SBB : J’ai reçu un mail de la part du secrétariat de mon établissement, adressé à l’ensemble des profs de SPC, maths, SVT et histoire-géographie. J’y ai répondu rapidement.
En quoi cette université d’été était un temps d’échanges et de rencontres entre professionnels de l’éducation et scientifiques ?
BD : Les échanges sont permanents entre collègues de notre discipline, mais également des autres disciplines présentes (Maths, Physique, SVT, Histoire). Avec les Scientifiques qui assurés les conférences, nous avions un temps de questionnement qui permettaient d’approfondir le sujet ou de revenir sur des points abordés pendant l’exposé.
LM : La journée était organisée en ateliers, animés par des enseignants et des personnes du CNES. Les échanges étaient vraiment très intéressants, et permettaient d’apporter de la pédagogie au scientifique et inversement…
Les repas du midi permettaient également de nombreux échanges, ainsi que les visites : Airbus Defense & Space, CNES, MEDES (partie du CNES qui travaille sur les conséquences des vols spatiaux sur l’organisme) et CLS (projet Argonautica).
J’ai longuement discuté avec un ingénieur travaillant au sein du groupe THALES, qui participait à l’atelier « ballons » et encadre le projet « un ballon pour l’école ». Son parcours professionnel et ses missions étaient passionnants. En bref, une Université d’Eté vraiment enrichissante, dans un cadre approprié avec des formateurs tous passionnés.
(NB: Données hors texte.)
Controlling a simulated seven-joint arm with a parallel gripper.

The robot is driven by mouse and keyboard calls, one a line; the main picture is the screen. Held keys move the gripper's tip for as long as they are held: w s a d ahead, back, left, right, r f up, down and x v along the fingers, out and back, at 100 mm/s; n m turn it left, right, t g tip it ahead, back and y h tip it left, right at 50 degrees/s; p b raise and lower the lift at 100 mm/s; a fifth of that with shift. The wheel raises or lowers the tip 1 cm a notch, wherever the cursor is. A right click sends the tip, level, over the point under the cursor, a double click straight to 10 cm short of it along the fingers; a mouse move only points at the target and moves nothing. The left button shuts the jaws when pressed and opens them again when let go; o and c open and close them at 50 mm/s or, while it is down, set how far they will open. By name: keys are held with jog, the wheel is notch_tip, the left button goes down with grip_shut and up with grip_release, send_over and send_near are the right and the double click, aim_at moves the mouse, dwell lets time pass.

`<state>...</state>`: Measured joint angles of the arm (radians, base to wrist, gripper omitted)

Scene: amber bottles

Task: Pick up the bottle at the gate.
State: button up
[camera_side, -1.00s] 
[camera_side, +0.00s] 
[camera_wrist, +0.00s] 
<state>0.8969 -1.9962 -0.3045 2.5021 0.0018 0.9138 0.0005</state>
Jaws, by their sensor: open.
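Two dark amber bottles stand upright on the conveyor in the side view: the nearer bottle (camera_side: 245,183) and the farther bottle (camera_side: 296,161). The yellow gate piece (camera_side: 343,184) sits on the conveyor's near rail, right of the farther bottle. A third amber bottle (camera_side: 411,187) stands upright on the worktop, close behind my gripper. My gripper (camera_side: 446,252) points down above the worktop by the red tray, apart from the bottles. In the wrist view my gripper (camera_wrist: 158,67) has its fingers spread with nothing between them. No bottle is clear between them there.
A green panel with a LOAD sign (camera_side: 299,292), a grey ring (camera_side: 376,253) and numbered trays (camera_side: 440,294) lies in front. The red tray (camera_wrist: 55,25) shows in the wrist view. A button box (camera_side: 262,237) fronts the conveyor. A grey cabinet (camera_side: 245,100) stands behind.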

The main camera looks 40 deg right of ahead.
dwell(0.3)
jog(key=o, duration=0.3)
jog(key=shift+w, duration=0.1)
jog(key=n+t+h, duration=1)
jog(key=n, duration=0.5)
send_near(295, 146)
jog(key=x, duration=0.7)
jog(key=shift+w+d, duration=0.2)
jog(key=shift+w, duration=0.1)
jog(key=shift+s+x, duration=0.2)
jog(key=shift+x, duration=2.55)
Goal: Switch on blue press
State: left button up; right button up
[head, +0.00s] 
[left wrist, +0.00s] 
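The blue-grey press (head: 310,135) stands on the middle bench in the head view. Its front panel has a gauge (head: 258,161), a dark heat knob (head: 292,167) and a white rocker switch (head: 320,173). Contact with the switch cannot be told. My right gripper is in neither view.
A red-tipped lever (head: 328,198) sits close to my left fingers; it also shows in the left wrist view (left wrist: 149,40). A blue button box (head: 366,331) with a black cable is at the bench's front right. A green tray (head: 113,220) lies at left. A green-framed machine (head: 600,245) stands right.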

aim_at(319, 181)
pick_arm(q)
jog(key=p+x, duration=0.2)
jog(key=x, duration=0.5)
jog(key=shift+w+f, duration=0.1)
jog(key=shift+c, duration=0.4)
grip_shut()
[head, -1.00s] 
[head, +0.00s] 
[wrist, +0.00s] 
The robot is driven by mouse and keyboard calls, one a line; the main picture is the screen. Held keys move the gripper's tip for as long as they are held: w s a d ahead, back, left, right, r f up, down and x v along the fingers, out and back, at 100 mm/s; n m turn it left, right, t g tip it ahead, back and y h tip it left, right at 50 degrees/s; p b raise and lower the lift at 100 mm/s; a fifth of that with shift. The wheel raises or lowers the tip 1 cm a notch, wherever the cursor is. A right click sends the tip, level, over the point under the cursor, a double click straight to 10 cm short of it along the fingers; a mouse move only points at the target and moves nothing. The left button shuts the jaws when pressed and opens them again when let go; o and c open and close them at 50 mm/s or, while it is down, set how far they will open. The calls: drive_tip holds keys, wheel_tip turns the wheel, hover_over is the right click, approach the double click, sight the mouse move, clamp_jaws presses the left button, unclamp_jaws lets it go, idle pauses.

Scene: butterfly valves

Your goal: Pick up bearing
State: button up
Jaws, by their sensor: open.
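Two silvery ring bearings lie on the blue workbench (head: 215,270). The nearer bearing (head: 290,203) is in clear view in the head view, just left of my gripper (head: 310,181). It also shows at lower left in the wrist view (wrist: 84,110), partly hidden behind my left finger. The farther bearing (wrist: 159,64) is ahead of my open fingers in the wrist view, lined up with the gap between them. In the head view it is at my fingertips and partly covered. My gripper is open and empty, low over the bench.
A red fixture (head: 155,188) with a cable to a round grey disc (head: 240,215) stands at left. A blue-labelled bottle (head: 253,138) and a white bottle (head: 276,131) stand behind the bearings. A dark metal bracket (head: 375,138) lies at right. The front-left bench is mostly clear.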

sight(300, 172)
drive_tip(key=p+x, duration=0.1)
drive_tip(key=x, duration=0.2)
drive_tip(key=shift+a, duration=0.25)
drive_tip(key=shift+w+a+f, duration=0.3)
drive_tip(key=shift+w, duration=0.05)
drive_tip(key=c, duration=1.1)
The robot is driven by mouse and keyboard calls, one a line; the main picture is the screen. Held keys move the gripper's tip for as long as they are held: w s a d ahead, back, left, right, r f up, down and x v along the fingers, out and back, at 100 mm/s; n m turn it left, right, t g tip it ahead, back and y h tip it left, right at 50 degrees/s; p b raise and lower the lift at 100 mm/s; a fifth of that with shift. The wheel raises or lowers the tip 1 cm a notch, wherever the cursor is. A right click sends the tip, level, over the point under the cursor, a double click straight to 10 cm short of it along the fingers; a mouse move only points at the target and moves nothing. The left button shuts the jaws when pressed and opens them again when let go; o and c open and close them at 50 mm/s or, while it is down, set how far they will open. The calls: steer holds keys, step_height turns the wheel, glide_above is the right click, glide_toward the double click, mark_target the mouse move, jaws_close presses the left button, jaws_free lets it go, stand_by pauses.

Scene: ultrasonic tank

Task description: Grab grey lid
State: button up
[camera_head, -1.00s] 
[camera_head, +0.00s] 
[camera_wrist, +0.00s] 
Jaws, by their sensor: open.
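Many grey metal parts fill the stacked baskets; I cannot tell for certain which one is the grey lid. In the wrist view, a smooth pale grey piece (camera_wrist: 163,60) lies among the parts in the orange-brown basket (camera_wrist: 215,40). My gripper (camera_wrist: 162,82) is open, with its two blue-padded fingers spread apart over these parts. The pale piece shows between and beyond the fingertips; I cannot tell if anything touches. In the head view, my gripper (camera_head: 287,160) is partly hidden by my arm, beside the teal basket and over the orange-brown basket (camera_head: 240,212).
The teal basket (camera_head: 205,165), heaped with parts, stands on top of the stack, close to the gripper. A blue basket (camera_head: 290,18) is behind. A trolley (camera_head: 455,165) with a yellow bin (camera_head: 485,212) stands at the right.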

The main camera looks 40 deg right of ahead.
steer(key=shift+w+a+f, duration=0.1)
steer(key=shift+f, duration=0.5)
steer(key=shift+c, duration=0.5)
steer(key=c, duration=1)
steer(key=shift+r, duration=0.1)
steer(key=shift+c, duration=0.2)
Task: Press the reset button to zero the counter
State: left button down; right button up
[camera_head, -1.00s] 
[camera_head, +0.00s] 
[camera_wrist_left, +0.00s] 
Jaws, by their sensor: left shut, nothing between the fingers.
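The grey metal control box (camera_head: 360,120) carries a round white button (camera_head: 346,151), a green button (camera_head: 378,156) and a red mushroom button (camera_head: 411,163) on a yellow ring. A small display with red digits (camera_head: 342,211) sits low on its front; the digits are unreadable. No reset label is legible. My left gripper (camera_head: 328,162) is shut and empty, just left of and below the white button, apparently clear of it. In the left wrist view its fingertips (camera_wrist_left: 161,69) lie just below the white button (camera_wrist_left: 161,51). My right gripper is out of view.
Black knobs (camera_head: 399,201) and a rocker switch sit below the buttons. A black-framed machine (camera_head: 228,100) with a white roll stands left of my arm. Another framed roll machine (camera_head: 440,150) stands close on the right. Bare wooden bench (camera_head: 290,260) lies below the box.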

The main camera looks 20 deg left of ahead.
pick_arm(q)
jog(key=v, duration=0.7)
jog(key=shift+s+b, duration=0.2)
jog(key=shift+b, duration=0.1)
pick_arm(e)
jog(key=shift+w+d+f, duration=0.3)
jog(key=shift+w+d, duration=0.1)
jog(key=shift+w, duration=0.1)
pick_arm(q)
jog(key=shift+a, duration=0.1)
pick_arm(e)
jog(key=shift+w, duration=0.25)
J’espère vraiment pouvoir participer de nouveau à une université d’été. L’université d’été Mer Education m’intéresse beaucoup, alors je pense candidater une prochaine année.
SBB : Nous avons passé une semaine entière immergés à la Cité de l’Espace, nous avons donc rapidement tissé des liens entre collègues, notamment au cours des ateliers où les mises en activité étaient propices aux échanges entre pairs. Les repas et sorties furent également propices à renforcer ces liens.
Enfin, les professionnels que nous avons rencontrés étaient toujours très disponibles pour répondre à nos questions ou nous laisser leurs coordonnées pour un échange décalé dans le temps.